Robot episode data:
──────
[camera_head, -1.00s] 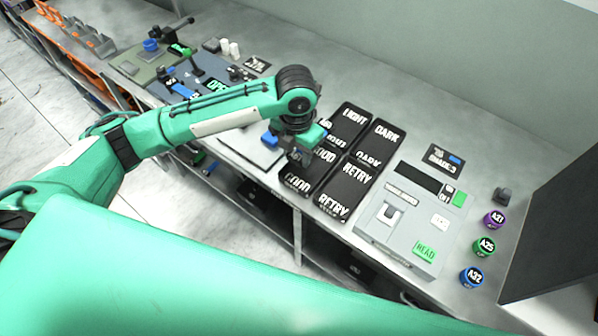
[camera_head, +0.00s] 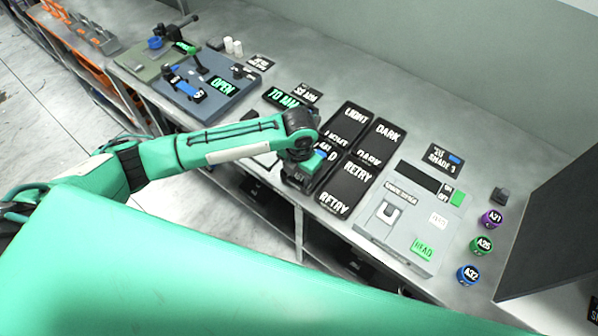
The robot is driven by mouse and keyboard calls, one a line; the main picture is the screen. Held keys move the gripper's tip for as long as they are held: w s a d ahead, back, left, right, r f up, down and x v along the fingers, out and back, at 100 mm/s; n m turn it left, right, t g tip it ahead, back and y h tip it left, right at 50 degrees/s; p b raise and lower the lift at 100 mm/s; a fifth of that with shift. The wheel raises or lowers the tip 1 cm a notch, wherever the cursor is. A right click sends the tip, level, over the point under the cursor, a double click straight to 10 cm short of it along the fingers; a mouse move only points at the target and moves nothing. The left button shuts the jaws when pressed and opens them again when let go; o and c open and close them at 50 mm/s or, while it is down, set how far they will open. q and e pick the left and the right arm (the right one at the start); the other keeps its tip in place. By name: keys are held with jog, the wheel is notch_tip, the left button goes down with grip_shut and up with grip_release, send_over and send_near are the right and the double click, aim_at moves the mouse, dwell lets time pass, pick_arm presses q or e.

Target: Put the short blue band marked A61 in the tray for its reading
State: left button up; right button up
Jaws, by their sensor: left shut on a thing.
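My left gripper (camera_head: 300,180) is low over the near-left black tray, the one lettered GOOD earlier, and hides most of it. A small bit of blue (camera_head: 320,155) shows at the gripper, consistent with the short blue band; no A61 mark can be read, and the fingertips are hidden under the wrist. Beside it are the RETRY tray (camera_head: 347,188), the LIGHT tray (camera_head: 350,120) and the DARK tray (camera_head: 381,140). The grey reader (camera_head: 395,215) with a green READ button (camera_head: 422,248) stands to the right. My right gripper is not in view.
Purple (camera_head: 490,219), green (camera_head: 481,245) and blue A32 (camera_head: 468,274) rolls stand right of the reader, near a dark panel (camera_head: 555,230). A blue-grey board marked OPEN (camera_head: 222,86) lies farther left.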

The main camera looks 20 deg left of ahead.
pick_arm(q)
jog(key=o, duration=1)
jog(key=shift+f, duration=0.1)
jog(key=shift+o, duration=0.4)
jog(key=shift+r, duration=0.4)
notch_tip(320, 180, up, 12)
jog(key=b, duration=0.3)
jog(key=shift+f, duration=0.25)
──────
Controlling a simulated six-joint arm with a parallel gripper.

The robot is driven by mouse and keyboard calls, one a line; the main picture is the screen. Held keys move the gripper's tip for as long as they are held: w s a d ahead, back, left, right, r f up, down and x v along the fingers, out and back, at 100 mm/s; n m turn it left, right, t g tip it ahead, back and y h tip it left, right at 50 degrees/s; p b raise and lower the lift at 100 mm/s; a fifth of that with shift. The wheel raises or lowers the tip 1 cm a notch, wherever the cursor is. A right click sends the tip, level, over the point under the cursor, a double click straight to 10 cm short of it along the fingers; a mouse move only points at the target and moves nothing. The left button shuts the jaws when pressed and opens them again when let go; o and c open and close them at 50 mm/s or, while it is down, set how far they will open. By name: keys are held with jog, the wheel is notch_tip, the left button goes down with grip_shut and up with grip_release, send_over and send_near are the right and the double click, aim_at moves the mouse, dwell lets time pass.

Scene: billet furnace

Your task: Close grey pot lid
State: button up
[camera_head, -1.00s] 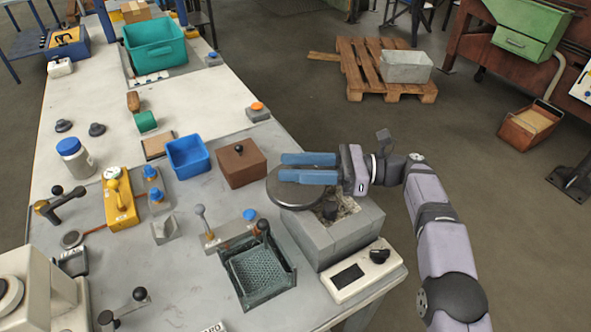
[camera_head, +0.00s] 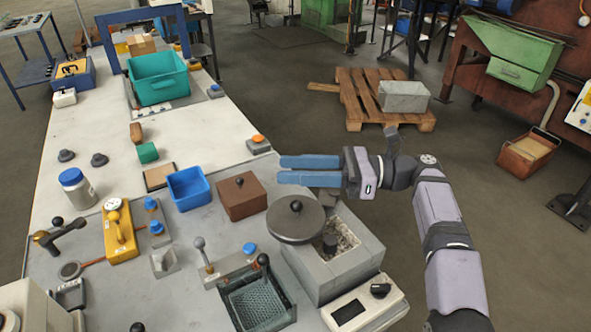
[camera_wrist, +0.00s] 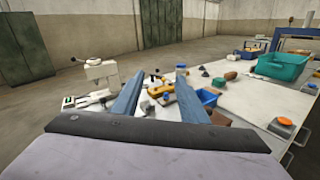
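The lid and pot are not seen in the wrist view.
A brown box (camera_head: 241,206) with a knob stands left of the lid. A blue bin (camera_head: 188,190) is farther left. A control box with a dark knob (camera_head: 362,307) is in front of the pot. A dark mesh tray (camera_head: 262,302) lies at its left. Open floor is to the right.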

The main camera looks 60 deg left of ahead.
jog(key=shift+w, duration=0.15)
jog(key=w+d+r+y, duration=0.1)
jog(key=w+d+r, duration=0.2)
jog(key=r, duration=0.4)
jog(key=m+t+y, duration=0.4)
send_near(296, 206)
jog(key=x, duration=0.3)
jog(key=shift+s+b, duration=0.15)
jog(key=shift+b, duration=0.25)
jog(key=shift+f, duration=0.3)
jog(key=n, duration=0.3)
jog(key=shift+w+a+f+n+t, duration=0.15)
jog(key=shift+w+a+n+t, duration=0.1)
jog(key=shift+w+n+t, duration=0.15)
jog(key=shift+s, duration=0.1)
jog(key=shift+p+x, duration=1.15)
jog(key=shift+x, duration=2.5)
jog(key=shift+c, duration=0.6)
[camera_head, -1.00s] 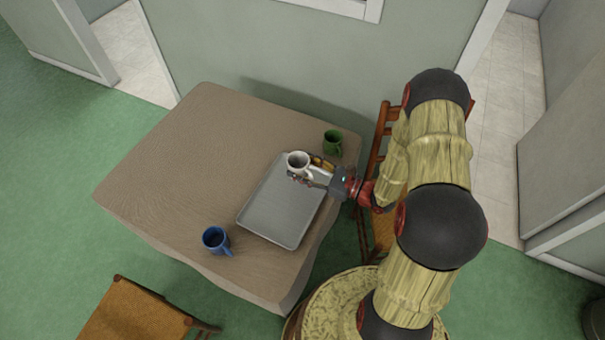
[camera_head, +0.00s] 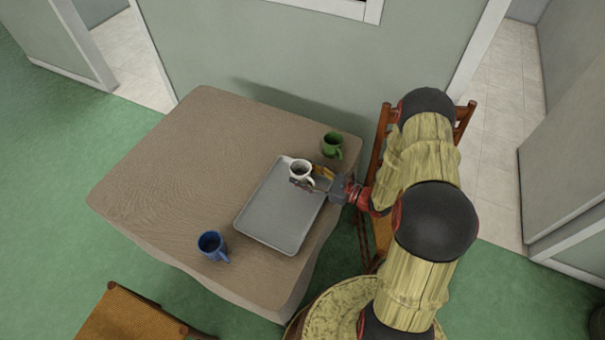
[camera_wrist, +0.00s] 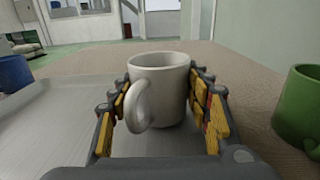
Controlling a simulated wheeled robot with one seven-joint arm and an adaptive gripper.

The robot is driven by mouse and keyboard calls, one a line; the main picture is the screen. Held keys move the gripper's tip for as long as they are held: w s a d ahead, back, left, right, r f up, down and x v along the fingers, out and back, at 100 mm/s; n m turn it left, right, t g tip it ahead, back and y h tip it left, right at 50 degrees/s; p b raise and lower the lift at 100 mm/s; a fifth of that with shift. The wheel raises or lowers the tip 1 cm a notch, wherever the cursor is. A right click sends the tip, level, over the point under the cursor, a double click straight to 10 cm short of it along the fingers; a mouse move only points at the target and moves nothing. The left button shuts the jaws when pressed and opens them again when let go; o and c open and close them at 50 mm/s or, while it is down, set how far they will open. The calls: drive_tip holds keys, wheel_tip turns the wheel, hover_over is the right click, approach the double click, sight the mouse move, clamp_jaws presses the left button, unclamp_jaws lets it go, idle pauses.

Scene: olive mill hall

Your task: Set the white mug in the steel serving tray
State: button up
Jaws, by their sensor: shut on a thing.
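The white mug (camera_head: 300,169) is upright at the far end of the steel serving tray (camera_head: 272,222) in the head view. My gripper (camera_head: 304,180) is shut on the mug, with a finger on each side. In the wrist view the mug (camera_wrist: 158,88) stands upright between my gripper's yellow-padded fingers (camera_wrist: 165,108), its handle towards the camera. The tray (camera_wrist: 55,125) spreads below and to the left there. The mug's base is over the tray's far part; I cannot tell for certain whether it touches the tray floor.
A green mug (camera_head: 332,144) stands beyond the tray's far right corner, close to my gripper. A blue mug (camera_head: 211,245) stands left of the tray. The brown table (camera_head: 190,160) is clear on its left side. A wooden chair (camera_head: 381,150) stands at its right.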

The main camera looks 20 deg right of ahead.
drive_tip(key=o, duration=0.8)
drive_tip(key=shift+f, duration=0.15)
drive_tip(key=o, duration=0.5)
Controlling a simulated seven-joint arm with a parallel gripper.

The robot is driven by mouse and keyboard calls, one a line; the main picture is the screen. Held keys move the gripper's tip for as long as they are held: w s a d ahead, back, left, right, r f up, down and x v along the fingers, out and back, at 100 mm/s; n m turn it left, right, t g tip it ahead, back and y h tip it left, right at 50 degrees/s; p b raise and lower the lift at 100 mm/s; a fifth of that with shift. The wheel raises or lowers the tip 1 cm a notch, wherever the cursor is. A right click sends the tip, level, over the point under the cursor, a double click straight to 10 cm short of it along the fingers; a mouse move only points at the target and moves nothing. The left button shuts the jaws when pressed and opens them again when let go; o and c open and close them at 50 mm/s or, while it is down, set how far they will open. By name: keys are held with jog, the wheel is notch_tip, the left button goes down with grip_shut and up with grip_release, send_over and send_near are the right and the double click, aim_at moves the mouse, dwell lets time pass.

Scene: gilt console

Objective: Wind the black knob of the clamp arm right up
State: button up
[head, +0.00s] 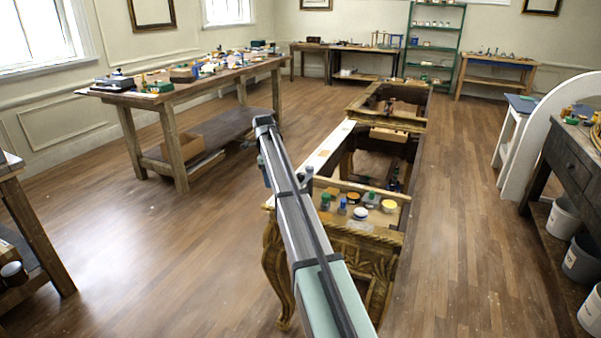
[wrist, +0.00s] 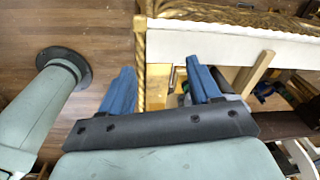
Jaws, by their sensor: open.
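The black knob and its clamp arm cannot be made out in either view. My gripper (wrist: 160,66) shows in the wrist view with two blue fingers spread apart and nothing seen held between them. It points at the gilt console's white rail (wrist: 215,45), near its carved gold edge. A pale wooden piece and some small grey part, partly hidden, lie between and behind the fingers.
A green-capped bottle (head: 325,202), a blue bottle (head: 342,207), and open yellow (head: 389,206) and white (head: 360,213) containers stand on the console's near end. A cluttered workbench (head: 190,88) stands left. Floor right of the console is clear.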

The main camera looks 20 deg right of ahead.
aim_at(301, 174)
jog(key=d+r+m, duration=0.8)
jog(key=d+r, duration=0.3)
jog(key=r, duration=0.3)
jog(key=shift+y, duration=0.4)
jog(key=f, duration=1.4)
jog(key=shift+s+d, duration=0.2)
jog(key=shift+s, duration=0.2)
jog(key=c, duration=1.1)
──────
Directive:
Look over the records above and copy each line that includes the string "Controlling".

Response to the task:
Controlling a simulated six-joint arm with a parallel gripper.
Controlling a simulated wheeled robot with one seven-joint arm and an adaptive gripper.
Controlling a simulated seven-joint arm with a parallel gripper.

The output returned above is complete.